Hilariously (and appropriately), the decision cites Sony Corp. of America v. Universal City Studios, Inc., also known as the "Betamax case."

> (a) “The Copyright Act does not expressly render anyone liable for infringement committed by another.” Sony Corp. of America v. Universal City Studios, Inc., 464 U.S. 417, 434.

> In Sony, copyright owners sued the maker and the retailers of the Betamax video tape recorder. Id., at 422. The tape recorder could be used to record copyrighted television programs for later personal viewing, which would not constitute infringement. Id., at 449. On the other hand, it could also be used to reproduce and sell copyrighted television programming, which would constitute infringement.
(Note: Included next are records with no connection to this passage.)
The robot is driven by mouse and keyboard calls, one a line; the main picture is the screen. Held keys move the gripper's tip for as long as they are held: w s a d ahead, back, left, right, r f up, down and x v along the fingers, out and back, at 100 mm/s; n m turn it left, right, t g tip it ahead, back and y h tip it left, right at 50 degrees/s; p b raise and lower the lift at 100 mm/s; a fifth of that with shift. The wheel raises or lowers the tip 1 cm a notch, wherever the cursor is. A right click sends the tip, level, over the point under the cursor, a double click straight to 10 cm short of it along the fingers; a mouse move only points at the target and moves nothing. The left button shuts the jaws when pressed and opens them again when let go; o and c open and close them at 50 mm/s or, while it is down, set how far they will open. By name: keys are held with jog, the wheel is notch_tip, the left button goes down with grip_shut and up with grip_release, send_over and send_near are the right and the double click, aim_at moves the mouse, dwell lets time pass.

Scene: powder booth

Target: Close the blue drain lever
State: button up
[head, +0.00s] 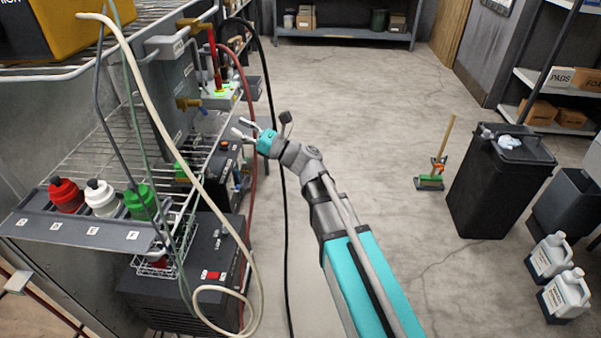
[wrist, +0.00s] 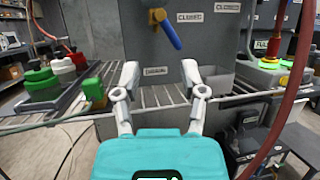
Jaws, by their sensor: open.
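The blue drain lever (wrist: 171,35) shows in the wrist view, near the top centre. It hangs from a brass valve (wrist: 156,16) on a grey tank wall, tilted down to the right. A label reading CLOSED (wrist: 189,17) is to the right of the valve; a lower label (wrist: 155,71) is too small to read. My gripper (wrist: 160,80) is open and empty, its fingers spread below the lever and apart from it. In the head view my gripper (head: 239,127) is to the right of the grey tank (head: 172,80), with a gap between.
A wire shelf (head: 95,150) stands left of the tank, with red, white and green capped bottles (head: 103,197) in a rack. A cream hose (head: 170,150) and a dark red hose (head: 247,90) hang near the tank.

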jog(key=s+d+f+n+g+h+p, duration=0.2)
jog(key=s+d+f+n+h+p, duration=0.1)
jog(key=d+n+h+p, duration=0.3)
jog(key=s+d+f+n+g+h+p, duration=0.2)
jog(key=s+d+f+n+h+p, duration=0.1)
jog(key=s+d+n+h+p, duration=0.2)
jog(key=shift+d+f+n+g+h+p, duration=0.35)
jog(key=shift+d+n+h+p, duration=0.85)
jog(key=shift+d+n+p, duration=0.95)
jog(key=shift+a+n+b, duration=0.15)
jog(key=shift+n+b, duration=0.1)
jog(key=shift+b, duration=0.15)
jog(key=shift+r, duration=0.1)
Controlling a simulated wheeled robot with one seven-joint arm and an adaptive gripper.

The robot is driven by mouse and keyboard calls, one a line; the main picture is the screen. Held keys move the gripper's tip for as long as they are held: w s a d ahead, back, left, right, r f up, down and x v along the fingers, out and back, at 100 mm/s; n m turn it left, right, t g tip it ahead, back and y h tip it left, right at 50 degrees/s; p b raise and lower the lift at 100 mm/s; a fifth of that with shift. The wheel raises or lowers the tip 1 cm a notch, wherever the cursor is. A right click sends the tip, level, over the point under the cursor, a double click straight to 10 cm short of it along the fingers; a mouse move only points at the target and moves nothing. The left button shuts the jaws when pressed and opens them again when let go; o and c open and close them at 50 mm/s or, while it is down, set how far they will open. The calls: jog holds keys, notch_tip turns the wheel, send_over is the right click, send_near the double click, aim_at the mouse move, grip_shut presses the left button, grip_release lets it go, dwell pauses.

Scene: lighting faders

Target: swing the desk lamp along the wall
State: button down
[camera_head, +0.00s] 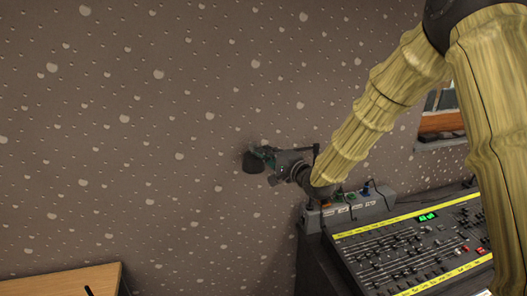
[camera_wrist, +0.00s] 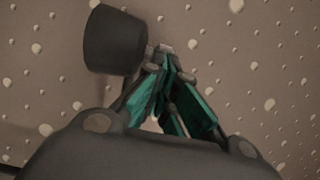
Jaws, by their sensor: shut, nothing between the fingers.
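The desk lamp shows as a dark, cup-shaped shade (camera_head: 252,163) close to the speckled wall. My gripper (camera_head: 266,152) reaches in from the right, at the shade's right side. In the wrist view my gripper (camera_wrist: 165,56) has its green-padded fingers drawn together at the tips, with nothing held between them. The fingertips are at or very near the shade's edge; I cannot tell whether they touch. The lamp's arm and mount are mostly hidden behind my gripper.
A mixing console (camera_head: 420,250) with many faders stands at the lower right, below my arm. A grey box with sockets and plugs (camera_head: 350,210) sits behind it. A wooden tabletop (camera_head: 60,281) is at the lower left. The wall left of the lamp is clear.

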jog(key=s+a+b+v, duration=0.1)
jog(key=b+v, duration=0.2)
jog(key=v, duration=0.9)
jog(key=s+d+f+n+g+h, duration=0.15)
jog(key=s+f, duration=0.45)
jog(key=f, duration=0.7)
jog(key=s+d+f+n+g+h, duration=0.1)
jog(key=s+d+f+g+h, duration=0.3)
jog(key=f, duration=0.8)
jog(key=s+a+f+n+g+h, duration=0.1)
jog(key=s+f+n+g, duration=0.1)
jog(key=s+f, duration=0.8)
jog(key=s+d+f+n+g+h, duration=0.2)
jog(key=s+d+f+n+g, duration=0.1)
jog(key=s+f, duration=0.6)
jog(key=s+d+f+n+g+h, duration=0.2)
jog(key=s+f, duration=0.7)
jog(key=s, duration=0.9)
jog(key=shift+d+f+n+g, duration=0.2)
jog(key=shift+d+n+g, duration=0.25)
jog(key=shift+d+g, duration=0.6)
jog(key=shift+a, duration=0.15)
Ibid. The lower court found the Betamax maker liable because the tape recorder was “not suitable for any substantial noninfringing use” and infringement “was either the most conspicuous use or the major use of the Betamax product.” Id., at 428 (internal quotation marks omitted). This Court reversed, concluding that “[t]he Betamax is . . . capable of substantial noninfringing uses”—like personal use—so “sale of such equipment to the general public does not constitute contributory infringement.” Id., at 456.


Replies

frenchtoast8today at 6:43 PM

> The lower court found the Betamax maker liable because the tape recorder was “not suitable for any substantial noninfringing use” and infringement “was either the most conspicuous use or the major use of the Betamax product.”

I don't know anyone who sold television recordings, it was always for personal use. How could the lower court get this so wrong? Was this just one uninformed judge? Or was this actually less certain at the time?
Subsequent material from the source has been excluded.